## Begin Input data

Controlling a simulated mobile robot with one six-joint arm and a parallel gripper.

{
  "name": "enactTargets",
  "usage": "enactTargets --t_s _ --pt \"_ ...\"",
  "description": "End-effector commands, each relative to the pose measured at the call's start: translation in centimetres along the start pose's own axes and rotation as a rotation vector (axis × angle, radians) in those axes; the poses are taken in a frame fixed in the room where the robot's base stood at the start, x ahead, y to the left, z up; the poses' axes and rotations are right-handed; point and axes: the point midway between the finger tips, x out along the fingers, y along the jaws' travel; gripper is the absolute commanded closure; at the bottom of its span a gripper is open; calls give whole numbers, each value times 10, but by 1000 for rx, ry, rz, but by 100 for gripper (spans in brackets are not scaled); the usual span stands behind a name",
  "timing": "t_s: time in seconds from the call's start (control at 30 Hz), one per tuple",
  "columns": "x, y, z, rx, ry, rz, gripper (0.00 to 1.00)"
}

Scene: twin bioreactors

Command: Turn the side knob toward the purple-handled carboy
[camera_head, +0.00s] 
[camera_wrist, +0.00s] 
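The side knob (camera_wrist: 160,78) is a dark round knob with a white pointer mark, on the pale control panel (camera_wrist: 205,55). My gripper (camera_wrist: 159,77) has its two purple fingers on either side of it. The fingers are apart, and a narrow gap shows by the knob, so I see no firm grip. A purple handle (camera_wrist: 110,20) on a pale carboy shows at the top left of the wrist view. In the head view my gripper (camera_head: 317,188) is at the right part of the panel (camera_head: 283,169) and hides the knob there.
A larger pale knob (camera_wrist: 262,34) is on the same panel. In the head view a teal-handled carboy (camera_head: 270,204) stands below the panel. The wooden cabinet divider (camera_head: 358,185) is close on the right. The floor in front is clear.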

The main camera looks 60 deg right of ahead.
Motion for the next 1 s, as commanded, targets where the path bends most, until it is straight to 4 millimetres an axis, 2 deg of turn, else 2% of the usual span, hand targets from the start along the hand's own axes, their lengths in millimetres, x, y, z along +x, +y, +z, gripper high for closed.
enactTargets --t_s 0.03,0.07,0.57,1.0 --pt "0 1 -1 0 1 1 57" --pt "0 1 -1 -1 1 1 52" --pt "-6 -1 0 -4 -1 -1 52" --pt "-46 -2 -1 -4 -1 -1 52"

## End Input data
## Begin Input data

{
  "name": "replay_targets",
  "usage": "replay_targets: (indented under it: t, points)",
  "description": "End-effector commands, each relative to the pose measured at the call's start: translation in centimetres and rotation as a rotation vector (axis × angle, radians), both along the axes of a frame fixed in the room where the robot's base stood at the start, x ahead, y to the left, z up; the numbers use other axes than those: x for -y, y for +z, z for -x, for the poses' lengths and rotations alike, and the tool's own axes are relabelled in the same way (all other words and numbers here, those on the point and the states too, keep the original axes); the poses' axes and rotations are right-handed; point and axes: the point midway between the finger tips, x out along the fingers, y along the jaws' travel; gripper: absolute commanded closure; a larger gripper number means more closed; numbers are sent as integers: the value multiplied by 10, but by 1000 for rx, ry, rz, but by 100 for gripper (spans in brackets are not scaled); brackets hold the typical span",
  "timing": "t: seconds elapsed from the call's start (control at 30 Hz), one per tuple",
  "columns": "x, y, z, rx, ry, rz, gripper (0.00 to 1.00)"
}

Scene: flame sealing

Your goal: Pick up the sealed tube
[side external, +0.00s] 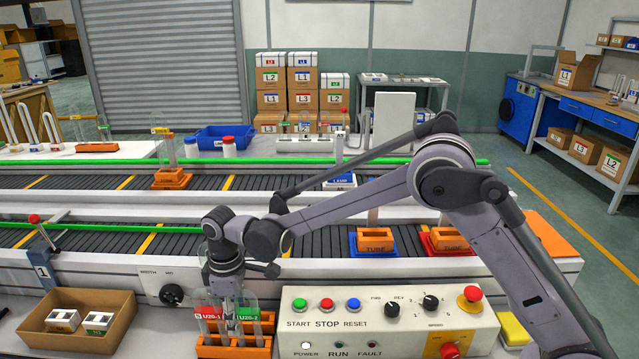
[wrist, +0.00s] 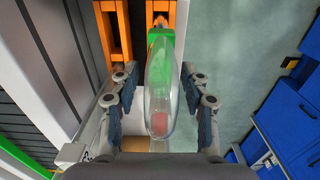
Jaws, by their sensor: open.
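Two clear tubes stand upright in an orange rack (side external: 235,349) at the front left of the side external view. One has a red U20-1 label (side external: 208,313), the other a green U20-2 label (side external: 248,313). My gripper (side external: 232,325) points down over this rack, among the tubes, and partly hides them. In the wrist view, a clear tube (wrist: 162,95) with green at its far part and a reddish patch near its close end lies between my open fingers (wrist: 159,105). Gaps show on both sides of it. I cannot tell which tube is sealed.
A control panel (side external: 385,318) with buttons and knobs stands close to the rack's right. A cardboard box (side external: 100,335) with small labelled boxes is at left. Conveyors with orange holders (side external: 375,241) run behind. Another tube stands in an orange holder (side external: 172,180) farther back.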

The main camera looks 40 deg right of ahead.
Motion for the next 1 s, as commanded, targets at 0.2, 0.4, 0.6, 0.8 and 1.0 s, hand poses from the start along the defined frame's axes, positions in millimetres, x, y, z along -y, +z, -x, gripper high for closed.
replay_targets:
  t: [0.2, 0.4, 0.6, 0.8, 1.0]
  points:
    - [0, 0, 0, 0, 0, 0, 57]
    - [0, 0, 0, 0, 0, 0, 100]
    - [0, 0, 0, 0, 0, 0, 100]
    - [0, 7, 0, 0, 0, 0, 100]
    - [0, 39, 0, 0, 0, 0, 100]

## End Input data

Report each line of the material above where the word "looks" appears.

**Result for this task**:
The main camera looks 60 deg right of ahead.
The main camera looks 40 deg right of ahead.

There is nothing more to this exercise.